— start —

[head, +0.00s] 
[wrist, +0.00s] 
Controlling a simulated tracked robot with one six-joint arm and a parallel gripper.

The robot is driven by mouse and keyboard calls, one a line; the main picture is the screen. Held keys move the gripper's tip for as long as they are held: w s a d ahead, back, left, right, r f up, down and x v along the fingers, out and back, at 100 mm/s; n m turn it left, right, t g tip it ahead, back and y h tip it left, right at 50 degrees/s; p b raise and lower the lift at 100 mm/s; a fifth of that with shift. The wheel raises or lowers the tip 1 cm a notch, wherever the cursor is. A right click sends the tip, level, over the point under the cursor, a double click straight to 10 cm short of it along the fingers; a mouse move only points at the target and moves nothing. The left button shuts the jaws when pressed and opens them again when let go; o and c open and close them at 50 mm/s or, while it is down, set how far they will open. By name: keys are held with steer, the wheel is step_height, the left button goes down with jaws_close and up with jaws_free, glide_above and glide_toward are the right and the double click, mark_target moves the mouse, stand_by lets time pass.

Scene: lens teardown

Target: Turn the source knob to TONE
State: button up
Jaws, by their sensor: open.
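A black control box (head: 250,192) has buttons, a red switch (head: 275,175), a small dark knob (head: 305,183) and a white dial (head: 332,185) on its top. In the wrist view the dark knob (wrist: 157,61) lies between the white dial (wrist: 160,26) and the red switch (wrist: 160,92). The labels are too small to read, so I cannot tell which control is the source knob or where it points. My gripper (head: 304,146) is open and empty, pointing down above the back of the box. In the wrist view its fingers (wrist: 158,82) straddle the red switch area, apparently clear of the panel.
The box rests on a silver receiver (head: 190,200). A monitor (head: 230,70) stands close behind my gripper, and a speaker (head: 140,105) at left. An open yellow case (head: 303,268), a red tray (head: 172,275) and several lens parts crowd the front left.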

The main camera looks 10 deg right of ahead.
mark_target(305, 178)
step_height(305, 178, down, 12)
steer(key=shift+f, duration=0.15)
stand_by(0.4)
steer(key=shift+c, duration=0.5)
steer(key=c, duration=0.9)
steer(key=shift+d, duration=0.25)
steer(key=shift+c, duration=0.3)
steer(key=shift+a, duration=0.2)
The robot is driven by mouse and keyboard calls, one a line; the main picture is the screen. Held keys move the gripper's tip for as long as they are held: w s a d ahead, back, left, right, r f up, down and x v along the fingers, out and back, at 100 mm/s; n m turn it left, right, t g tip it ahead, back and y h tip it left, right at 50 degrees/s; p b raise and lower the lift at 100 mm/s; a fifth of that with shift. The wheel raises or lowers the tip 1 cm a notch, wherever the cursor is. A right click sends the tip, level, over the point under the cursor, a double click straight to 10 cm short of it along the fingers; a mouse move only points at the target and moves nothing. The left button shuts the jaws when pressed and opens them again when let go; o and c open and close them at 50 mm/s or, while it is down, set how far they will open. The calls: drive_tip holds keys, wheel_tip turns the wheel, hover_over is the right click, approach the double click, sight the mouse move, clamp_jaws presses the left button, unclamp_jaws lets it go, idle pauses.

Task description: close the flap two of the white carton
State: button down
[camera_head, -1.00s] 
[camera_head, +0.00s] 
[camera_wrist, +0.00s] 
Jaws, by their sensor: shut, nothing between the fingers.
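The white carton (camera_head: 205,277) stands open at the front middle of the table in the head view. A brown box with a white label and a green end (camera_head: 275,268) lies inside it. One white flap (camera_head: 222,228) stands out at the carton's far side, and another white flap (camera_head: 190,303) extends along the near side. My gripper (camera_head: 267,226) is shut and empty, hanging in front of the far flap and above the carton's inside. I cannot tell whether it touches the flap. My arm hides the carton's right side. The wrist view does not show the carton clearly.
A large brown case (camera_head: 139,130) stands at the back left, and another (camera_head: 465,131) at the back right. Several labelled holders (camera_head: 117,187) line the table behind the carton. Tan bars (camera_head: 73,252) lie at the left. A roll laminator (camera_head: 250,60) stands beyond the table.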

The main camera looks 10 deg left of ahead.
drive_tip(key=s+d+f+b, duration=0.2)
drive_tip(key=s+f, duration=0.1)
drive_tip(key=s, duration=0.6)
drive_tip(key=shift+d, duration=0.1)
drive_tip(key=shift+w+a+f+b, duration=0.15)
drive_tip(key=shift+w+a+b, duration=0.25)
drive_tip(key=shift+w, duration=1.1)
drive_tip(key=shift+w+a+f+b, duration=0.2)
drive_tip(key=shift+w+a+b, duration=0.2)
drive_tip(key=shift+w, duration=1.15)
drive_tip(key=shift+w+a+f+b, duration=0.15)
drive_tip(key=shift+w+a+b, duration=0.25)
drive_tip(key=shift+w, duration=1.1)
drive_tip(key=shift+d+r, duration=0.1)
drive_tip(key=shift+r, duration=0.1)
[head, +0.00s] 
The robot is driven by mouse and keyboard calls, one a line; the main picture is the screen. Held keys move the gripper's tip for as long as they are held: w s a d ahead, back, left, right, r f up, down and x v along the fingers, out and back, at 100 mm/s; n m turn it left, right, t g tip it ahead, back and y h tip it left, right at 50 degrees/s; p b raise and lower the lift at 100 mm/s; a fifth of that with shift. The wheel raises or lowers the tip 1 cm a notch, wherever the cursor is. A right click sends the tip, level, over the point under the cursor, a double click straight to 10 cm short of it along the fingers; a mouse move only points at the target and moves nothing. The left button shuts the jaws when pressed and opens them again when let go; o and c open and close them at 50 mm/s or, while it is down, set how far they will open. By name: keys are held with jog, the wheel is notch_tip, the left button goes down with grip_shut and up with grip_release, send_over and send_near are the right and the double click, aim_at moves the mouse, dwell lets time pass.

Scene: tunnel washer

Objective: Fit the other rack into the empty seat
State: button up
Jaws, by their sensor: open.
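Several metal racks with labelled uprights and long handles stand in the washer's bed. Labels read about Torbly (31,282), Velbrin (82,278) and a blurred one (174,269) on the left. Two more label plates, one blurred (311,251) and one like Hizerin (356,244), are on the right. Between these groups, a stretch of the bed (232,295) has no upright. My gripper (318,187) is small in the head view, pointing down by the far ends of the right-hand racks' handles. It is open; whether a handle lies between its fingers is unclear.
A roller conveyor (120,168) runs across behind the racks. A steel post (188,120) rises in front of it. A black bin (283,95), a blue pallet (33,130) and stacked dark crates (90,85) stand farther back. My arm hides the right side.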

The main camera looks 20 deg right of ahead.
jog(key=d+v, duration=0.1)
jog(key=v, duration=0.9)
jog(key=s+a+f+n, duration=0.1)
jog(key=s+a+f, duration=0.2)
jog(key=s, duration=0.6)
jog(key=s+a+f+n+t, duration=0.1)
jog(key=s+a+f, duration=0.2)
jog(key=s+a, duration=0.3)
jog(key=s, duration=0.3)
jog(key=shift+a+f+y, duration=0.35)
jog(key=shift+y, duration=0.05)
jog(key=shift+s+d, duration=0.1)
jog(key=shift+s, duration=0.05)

— end —

→ Work required:
Establish how many lines of the records contain the string "time" and state that number without elaboration.

→ Completed exercise:
2